2025
Internal Manufacturing
What if machines could respond to their own internal states, rather than just follow commands?
Internal Manufacturing is a design research project exploring the role of machines as active participants in the act of making. As a case study, I worked with clay 3D printing to examine how a machine’s internal condition might influence the objects it creates.
At the core of the project is a custom system that collects internal data from the machine — such as processor load or memory usage — and translates these parameters into visual deviations in the printed object.

Each object starts from the same digital file, yet the outcome is never identical. The result is a series of clay vases: identical in origin, but each materially unique — a reflection of a specific moment in the machine’s operational state.
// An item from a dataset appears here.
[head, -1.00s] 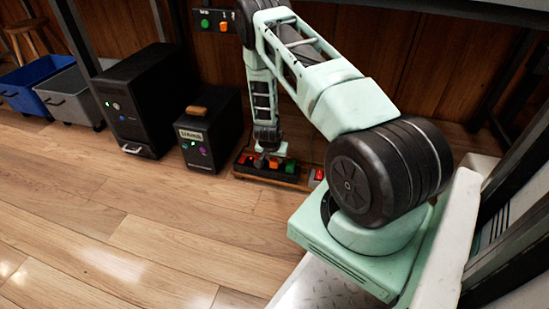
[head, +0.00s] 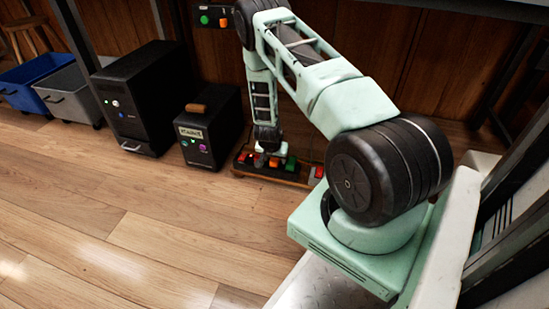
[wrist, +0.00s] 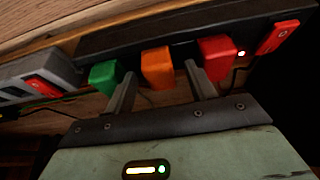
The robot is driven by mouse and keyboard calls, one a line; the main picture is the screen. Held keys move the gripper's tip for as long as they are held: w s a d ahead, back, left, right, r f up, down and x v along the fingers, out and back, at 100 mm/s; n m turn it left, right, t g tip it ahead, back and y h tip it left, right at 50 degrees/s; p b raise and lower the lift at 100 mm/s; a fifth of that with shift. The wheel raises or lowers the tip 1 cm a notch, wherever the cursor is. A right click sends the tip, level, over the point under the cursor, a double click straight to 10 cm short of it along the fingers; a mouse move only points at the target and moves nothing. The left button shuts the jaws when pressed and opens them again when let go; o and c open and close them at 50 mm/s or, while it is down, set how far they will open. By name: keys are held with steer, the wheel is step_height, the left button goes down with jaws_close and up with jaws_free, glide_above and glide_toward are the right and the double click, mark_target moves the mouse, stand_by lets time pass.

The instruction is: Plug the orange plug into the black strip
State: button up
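The orange plug (wrist: 157,68) stands at the near edge of the black strip (wrist: 140,33), between a green plug (wrist: 104,76) and a red plug (wrist: 218,56). I cannot tell how deep it sits in the strip. My gripper (wrist: 160,68) is open, with one finger on each side of the orange plug and a visible gap to it on both sides. In the head view my gripper (head: 264,147) points down at the strip, and the orange plug (head: 273,162) shows small beside it. The fingertips are hard to make out there.
A grey strip (wrist: 12,78) with a red switch (wrist: 43,88) lies at the left of the wrist view. The black strip has a red switch (wrist: 277,37) and a lit lamp. A small black box (head: 207,130) and a black tower (head: 145,95) stand to the left. Open floor lies in front.

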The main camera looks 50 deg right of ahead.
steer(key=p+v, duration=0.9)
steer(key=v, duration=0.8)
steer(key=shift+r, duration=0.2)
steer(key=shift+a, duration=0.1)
Now, Internal Manufacturing offers a kind of circular return: the machine becomes a digital craftsperson, with its internal technological state shaping the outcome. It is no longer just executing instructions — it’s a creative partner in the design process. Each object becomes a material record of the machine’s internal — almost emotional — condition.

The project is especially relevant in the age of artificial intelligence, as machines increasingly become autonomous creative agents. It invites us to reconsider unintended glitches and responses not as faults to be eliminated, but as the unique voice of the machine.

In a world where machines and algorithms shape nearly everything we do — including how we create — this project invites us to pause and reflect: What will our relationship with the machines around us look like — and in what ways will it reshape our act of creation?